_Aim of the exercise_
Write out all the lines again, precisely as they stand, but without the images.

- - - - -

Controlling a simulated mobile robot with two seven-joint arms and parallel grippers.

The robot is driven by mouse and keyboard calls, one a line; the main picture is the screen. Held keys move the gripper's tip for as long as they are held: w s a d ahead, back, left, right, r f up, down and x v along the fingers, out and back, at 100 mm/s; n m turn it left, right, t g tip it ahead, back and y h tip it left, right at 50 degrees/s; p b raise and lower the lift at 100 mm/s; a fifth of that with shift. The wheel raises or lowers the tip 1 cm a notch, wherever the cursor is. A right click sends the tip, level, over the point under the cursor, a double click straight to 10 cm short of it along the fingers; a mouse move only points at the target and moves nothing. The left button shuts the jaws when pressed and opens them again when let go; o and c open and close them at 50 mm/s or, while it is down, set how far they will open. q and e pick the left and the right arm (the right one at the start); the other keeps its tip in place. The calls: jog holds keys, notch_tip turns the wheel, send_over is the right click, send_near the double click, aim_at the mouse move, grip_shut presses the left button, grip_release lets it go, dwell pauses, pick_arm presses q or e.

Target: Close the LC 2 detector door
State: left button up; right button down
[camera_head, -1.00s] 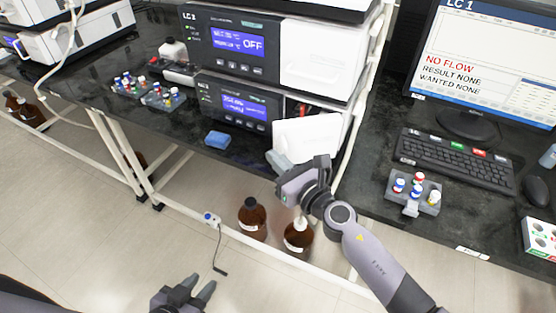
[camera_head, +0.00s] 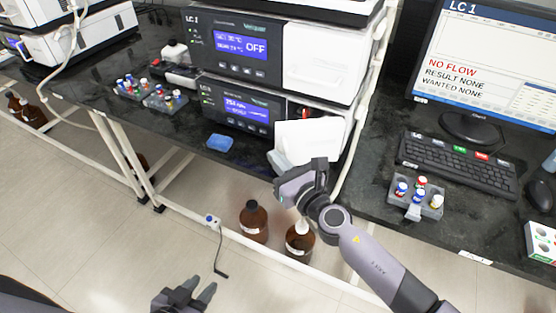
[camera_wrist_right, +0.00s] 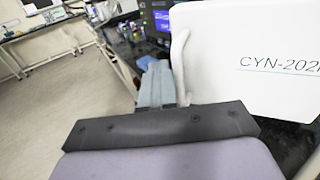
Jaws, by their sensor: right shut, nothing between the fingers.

- - - - -

_Result for this task_
Controlling a simulated mobile robot with two seven-joint arms and parallel grippers.

The robot is driven by mouse and keyboard calls, one a line; the main picture is the screen. Held keys move the gripper's tip for as long as they are held: w s a d ahead, back, left, right, r f up, down and x v along the fingers, out and back, at 100 mm/s; n m turn it left, right, t g tip it ahead, back and y h tip it left, right at 50 degrees/s; p b raise and lower the lift at 100 mm/s; a fifth of that with shift. The wheel raises or lowers the tip 1 cm a notch, wherever the cursor is. A right click sends the tip, level, over the point under the cursor, a double click straight to 10 cm short of it along the fingers; a mouse move only points at the target and moves nothing. The left button shuts the jaws when pressed and opens them again when let go; o and c open and close them at 50 mm/s or, while it is down, set how far they will open. q and e pick the left and the right arm (the right one at the start); the other keeps its tip in place. The calls: jog holds keys, notch_tip turns the wheel, send_over is the right click, send_near the double click, aim_at the mouse move, grip_shut presses the left button, grip_release lets it go, dwell pauses, pick_arm presses q or e.

Target: Close the LC 2 detector door
State: left button up; right button down
[camera_head, -1.00s] 
[camera_head, +0.00s] 
[camera_wrist_right, +0.00s] 
Jaws, by their sensor: right shut, nothing between the fingers.

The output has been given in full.